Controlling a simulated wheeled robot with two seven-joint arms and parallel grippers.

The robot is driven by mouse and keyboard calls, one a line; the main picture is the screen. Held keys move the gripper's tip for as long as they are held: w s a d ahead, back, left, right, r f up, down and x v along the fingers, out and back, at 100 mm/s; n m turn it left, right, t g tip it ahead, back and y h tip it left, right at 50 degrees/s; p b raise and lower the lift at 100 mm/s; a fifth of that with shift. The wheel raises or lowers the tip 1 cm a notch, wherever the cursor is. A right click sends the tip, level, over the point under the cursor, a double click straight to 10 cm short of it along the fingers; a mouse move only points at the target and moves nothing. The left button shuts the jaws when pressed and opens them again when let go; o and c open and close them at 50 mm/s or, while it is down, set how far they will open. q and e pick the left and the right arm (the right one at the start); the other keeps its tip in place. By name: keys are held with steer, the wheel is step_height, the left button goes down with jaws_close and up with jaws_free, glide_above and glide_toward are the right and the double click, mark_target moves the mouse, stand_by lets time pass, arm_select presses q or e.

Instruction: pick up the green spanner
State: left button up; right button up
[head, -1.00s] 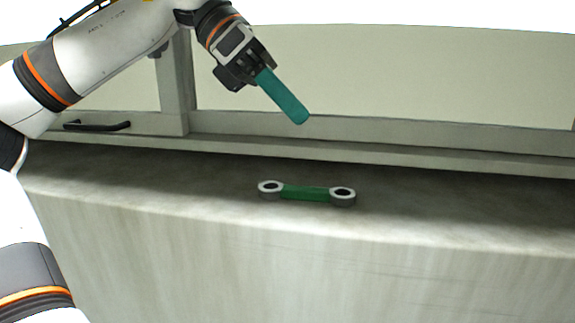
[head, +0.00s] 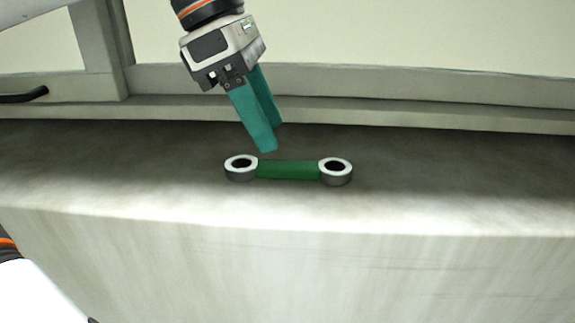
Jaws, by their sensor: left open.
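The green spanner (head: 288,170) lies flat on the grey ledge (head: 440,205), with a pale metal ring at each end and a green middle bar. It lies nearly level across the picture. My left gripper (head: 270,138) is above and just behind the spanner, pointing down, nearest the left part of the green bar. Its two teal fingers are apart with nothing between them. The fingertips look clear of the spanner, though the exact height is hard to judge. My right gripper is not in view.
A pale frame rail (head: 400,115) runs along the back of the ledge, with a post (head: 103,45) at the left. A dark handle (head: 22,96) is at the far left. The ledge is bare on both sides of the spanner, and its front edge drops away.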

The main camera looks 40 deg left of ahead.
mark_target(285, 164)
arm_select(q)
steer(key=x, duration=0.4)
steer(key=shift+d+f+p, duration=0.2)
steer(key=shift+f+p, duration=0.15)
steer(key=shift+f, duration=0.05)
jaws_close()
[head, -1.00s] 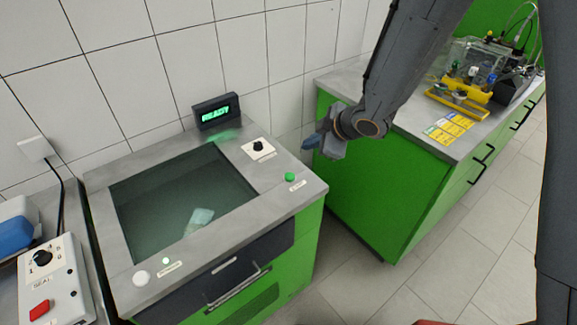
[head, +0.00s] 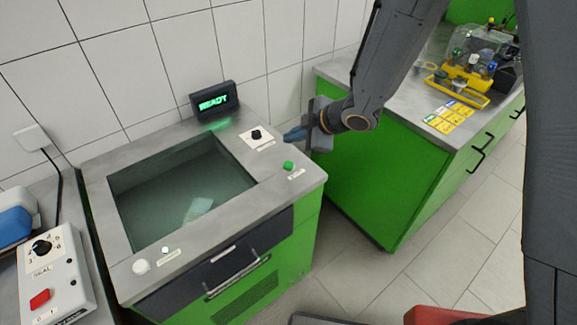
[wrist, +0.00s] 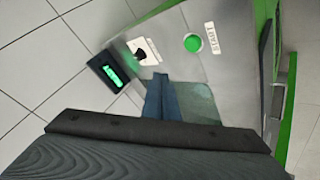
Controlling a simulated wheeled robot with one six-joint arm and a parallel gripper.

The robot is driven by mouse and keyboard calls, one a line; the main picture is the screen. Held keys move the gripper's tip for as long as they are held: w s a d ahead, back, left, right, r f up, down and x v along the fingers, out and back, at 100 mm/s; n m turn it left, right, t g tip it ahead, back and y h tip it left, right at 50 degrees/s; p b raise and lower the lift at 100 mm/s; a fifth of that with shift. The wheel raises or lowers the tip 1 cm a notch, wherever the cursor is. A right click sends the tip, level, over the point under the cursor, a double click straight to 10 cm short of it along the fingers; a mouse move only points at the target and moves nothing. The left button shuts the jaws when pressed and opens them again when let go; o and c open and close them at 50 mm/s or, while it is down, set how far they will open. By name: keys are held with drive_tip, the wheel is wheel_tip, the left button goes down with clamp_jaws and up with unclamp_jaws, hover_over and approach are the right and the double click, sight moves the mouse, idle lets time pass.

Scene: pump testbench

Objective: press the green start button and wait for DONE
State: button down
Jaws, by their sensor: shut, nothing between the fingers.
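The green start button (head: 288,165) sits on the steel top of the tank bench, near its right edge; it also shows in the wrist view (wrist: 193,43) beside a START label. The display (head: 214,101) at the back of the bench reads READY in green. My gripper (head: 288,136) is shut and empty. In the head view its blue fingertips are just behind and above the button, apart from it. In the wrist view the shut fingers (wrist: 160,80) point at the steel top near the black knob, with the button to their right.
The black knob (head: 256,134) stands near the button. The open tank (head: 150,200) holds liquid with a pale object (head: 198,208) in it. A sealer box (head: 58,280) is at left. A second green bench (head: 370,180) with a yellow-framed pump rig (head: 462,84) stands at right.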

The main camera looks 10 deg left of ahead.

____

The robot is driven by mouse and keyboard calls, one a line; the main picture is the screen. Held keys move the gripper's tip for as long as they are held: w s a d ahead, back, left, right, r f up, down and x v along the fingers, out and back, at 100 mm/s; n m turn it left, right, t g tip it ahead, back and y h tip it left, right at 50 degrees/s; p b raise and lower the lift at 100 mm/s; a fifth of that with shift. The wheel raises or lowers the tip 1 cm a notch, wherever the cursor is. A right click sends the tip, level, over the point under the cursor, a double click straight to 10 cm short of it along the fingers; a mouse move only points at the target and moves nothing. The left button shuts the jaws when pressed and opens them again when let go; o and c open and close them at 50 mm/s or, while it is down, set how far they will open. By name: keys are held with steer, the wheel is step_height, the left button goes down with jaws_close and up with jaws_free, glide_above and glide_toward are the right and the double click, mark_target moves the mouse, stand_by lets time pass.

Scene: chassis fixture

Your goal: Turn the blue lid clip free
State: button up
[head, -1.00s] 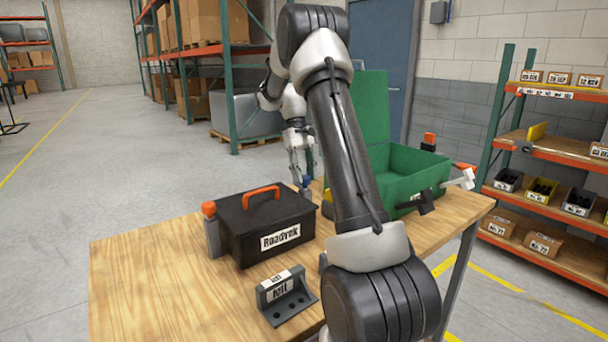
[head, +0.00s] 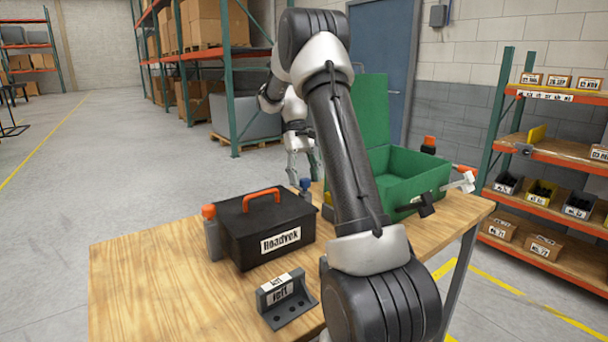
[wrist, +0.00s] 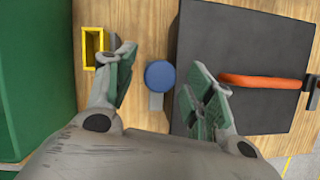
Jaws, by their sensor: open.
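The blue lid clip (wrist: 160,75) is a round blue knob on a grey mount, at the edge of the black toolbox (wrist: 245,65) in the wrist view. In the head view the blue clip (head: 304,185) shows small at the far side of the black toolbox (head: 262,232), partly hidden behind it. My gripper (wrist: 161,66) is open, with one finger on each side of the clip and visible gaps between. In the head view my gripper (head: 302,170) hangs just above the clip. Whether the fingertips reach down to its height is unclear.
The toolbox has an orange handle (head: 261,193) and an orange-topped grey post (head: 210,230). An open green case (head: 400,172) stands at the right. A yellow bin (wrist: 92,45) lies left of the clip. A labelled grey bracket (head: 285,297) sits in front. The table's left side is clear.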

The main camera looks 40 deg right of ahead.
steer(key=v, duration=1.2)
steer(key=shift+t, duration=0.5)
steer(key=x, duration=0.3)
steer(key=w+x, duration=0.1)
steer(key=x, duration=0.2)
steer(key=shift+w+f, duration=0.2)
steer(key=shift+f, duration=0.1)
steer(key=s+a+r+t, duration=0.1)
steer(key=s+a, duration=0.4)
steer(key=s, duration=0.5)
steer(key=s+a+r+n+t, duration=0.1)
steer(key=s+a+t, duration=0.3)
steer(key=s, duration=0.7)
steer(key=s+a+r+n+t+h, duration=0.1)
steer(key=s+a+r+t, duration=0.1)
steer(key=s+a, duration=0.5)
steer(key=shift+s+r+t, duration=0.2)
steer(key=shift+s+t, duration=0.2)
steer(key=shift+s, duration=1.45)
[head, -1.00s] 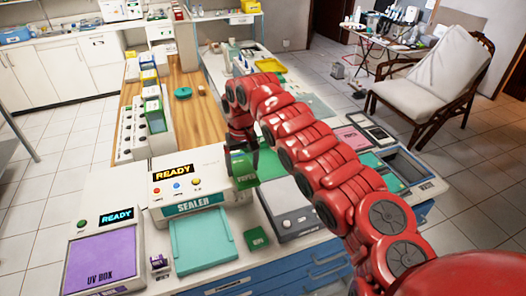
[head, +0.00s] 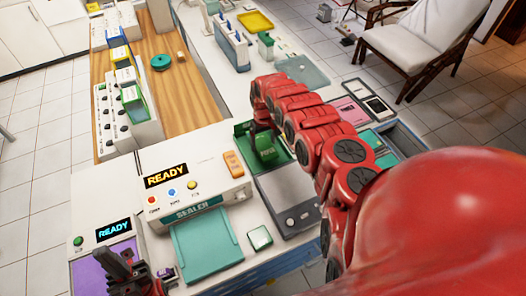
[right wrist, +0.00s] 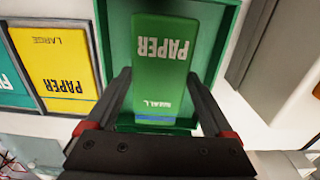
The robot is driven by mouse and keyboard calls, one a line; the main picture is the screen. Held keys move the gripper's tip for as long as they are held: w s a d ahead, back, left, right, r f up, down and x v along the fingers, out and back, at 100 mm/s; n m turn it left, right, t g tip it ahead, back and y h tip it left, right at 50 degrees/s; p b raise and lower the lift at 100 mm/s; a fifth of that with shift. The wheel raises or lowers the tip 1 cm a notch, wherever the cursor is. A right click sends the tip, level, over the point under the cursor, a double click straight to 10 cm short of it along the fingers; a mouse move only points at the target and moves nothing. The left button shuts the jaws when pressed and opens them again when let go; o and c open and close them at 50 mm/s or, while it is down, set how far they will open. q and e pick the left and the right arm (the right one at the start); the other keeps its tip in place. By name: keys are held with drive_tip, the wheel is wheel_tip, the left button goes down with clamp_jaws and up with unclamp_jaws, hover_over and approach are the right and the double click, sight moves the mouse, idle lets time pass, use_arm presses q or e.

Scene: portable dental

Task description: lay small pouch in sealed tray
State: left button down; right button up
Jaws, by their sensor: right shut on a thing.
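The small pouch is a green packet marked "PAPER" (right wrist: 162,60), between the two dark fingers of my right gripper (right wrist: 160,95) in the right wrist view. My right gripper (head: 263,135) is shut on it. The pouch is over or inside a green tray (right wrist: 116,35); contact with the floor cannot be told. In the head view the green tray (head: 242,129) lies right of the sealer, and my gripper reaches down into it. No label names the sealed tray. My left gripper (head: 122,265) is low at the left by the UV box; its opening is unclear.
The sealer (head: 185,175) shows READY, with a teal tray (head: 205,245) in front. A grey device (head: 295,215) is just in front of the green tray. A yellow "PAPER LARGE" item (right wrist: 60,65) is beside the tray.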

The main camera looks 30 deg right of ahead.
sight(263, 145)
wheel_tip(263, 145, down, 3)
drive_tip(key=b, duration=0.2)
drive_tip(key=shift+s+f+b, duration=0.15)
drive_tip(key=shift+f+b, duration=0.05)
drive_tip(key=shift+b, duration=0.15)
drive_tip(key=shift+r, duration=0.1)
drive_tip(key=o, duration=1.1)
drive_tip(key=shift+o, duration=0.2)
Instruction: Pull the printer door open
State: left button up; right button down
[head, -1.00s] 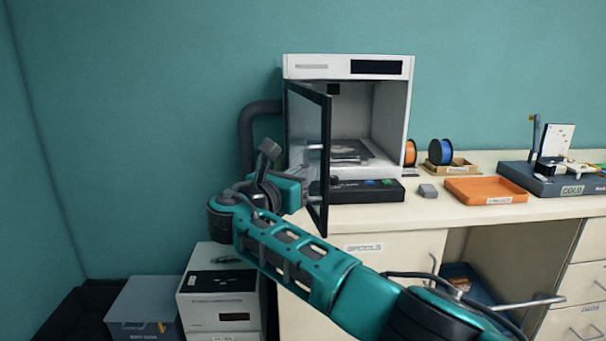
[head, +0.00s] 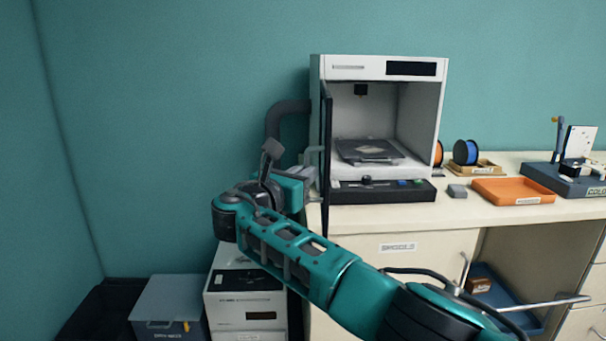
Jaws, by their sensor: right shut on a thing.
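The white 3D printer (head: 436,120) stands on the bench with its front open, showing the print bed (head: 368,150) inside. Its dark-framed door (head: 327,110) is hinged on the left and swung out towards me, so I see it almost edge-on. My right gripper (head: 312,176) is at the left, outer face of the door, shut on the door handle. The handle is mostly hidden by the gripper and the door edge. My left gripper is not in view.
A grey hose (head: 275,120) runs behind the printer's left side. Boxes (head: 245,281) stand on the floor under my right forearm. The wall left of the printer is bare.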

____

▶ _WHAT YOU SHOULD DO_: Retype, word for word, every line from the line with "Controlling a simulated wheeled robot with two" to the line with "State: left button up; right button up", inclusive. Add nothing.

▶ _EXERCISE RESULT_:
Controlling a simulated wheeled robot with two seven-joint arms and parallel grippers.

The robot is driven by mouse and keyboard calls, one a line; the main picture is the screen. Held keys move the gripper's tip for as long as they are held: w s a d ahead, back, left, right, r f up, down and x v along the fingers, out and back, at 100 mm/s; n m turn it left, right, t g tip it ahead, back and y h tip it left, right at 50 degrees/s; p b raise and lower the lift at 100 mm/s; a fifth of that with shift. The wheel raises or lowers the tip 1 cm a notch, wherever the cursor is. A right click sends the tip, level, over the point under the cursor, a double click straight to 10 cm short of it along the fingers; a mouse move only points at the target and moves nothing. The left button shuts the jaws when pressed and opens them again when let go; o and c open and close them at 50 mm/s or, while it is down, set how far they will open. q and e pick the left and the right arm (the right one at the start); the other keeps its tip in place. By name: keys are held with steer, the wheel is step_height, the left button goes down with jaws_close and up with jaws_free, glide_above and glide_toward are the right and the double click, mark_target moves the mouse, stand_by lets time pass, arm_select presses q or e.

Instruction: pick up the green spanner
State: left button up; right button up

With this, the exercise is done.